Still, Jackson admits, "having [the benchmarking] option is invaluable".

But what Jackson and other IT leaders may not know is that the power of the benchmarking clause, which is hidden inside most outsourcing agreements today, has diminished and the practice of price benchmarking is in danger of disappearing altogether. "Suppliers have scant enthusiasm for benchmarking, which shaves their margins and tends to be invoked just as their contracts start to become profitable," says George Kimball, a partner with law firm Baker & McKenzie who represents outsourcing customers. Not surprisingly, benchmarking clauses are among the most contentious and negotiated terms in an outsourcing contract, says Kimball.

The major IT service providers have launched an all-out assault on benchmarking, fighting to turn it to their advantage

In fact, the major IT service providers have launched an all-out assault on benchmarking, fighting to turn it to their advantage. "[They are restricting] what you can benchmark, how often you can benchmark and the amount the benchmark can reduce the price of services," says Mark Robinson, executive director of advisory services sourcing consultancy EquaTerra.

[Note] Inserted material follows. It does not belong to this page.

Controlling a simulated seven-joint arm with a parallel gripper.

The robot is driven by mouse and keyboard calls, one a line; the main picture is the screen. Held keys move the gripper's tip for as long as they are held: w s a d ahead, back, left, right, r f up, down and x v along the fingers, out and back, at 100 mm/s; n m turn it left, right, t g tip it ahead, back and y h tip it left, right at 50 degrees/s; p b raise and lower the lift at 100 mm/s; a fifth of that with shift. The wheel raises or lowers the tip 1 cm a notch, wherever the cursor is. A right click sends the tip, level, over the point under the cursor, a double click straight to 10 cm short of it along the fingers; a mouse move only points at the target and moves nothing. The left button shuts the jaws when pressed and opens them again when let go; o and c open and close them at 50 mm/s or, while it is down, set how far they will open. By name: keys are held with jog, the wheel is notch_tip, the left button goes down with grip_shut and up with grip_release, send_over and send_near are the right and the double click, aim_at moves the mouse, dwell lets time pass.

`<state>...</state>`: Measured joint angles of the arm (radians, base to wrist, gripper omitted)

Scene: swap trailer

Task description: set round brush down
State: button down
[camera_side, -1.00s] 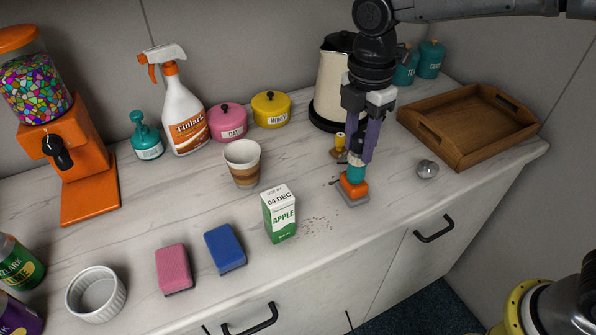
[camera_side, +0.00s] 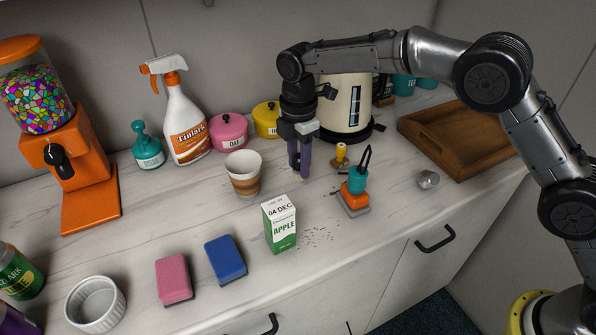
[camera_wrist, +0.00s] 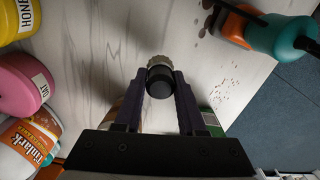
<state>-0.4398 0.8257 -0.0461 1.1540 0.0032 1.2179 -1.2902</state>
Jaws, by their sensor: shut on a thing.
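My gripper (camera_side: 302,174) has purple fingers and points down over the counter, between the paper cup and the yellow-knobbed tool. In the wrist view its fingers are shut on the round brush (camera_wrist: 159,78), a short black cylinder with a pale, bristly rim at its far end. In the side view the brush is hidden or too small to make out at the fingertips. I cannot tell whether it touches the counter (camera_side: 190,215).
A paper cup (camera_side: 244,174) stands left of the gripper, an apple carton (camera_side: 280,224) in front. To the right are a yellow-knobbed tool (camera_side: 340,156) and an orange block with a teal top (camera_side: 356,187). The kettle (camera_side: 346,105) and wooden tray (camera_side: 455,135) stand behind.

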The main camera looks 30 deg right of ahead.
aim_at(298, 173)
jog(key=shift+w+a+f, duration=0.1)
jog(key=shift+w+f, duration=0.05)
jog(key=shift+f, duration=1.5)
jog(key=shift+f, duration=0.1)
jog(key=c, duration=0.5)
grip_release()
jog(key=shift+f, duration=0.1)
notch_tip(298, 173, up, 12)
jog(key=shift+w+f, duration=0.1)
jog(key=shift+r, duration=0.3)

Other experts say the big outsourcers are looking to avoid the process altogether. "They want to stonewall it," says Howard Rubin, a senior adviser to research company Gartner.

All of the major providers we spoke to for this story — EDS, Hewlett-Packard and IBM — deny that they are out to kill benchmarking. However, all express frustration with the current state of the practice and all are trying to change it — to their benefit. "Benchmarking isn't ever going to go away, but I think it will change," says Jon Stewart, VP of market management for Electronic Data Systems (EDS). "I think we need, first and foremost, more credible [benchmarking firms]. There's not a lot of players in that space. Second, there needs to be some recognition of what you can realistically expect from a benchmark. The old mind-set is: 'Ah, I'll go to a benchmarker and they will have a robust view of the market'. They don't."

If the power of the benchmarking clause diminishes, CIOs will concede one of the only tools for controlling the cost of outsourced services. The risk with any outsourcing contract is that you end up paying through the nose for services that should be getting cheaper, particularly in the infrastructure area, where prices for hardware are dropping constantly. "If you leave it up to the vendor, there won't be any benchmarking. Your next shot to adjust prices is when the deal's up," says Robert Finkel, partner with law firm Milbank, Tweed, Hadley & McCloy.